The Do No Harm Act amends the 1993 RFRA law by confirming that RFRA-based rights do not justify harm to others and by enumerating contexts where it simply cannot be invoked to justify violation of federal laws that protect others. These include: federal anti-discrimination and equal opportunity laws, child labor laws, workplace compensation laws; provisions of the Affordable Care Act; rules governing access to goods and services provided by federal government contractors or with federal grant funding; and rules governing access to goods and services provided by the federal government.
Two years ago, in Burwell v. Hobby Lobby, the U.S. Supreme Court in a 5-4 decision cited RFRA to extend federal religious exercise rights to many private, for-profit businesses — a troubling ruling that allowed such businesses to exclude essential elements of comprehensive health care coverage under the Affordable Care Act (ACA) from the plans they offer their employees. On the heels of that decision, scores of religiously affiliated institutions cited RFRA in dozens of further challenges to the ACA’s birth control insurance benefit, criticizing the religious accommodation offered by the Obama Administration that has allowed these institutions to opt out of offering employees the coverage in their plans. A 4-4 deadlocked Supreme Court this week punted on those cases, known collectively as Zubik v. Burwell, and sent them back down to the lower courts without deciding the important religious exemption questions presented.

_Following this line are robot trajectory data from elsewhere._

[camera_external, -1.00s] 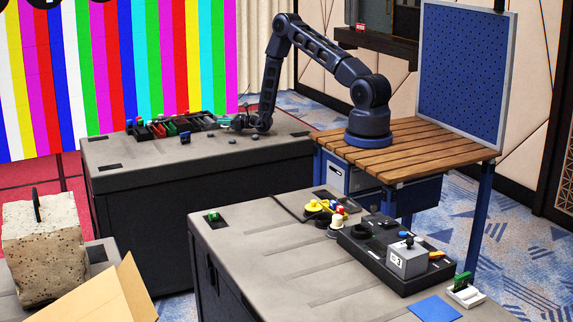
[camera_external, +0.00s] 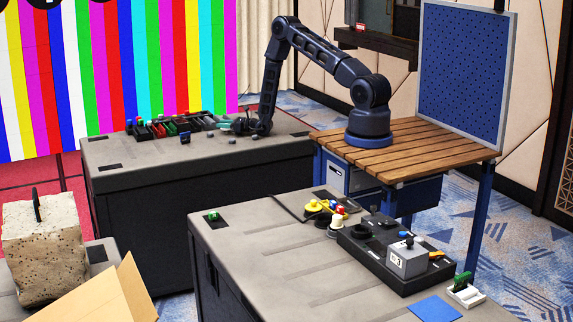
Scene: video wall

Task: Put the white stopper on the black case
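A small white piece that looks like the stopper (camera_external: 337,221) stands on the near case, beside a yellow part and the black tray. Two large black cases with grey tops are in view: a far one (camera_external: 200,167) and a near one (camera_external: 270,235); I cannot tell which the task means. My gripper (camera_external: 243,126) is low over the far case's top, at the right end of a row of small coloured items. It is dark and small here, so I cannot tell whether it is open or holds anything.
Small dark pieces (camera_external: 232,140) lie close to my gripper. A black organizer (camera_external: 160,128) of coloured parts is left of it. On the near case are a black tray (camera_external: 365,255), a grey box (camera_external: 407,260) and a blue sheet (camera_external: 435,308). The near case's middle is mostly clear.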

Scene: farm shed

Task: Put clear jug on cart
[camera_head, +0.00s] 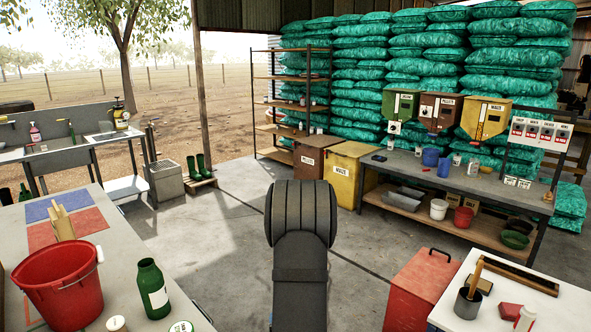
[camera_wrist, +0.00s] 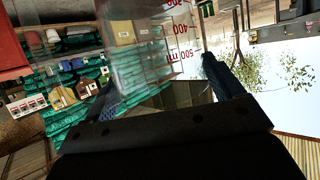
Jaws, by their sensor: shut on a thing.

“While these cases had specifically to do with the birth control coverage requirements of the ACA, the Zubik employers’ broad overreach shows yet again the need for RFRA to be amended as per the Do No Harm Act to prevent its being invoked in similar fashion to justify discrimination based on sexual orientation, gender identity and expression, and HIV status, contrary to the nondiscrimination requirements of Section 1557 of the ACA and President Obama’s 2014 Executive Order,” Pizer added.
“The questions posed in Zubik should have been easy for the Supreme Court to answer. Seven of eight federal appeals courts got it right, and the fact that the 4-4-deadlocked Supreme Court did not simply reject the employers’ absurdly inflated demands shows the urgent need for Congress to reaffirm the do-no-harm-to-others principle that motivated passage of RFRA in the first place back in 1993.”
Read the Do No Harm Act here: http://www.lambdalegal.org/in-court/legal-docs/us_20160518_do-no-harm-act
Lambda Legal’s U.S. Supreme Court friend-of-the-court briefs filed in Hobby Lobby and in Zubik give examples of religious exemption claims made in various contexts to justify discrimination against LGBT people and people living with HIV. The briefs also provide information about the health impacts and other harms caused by such discrimination.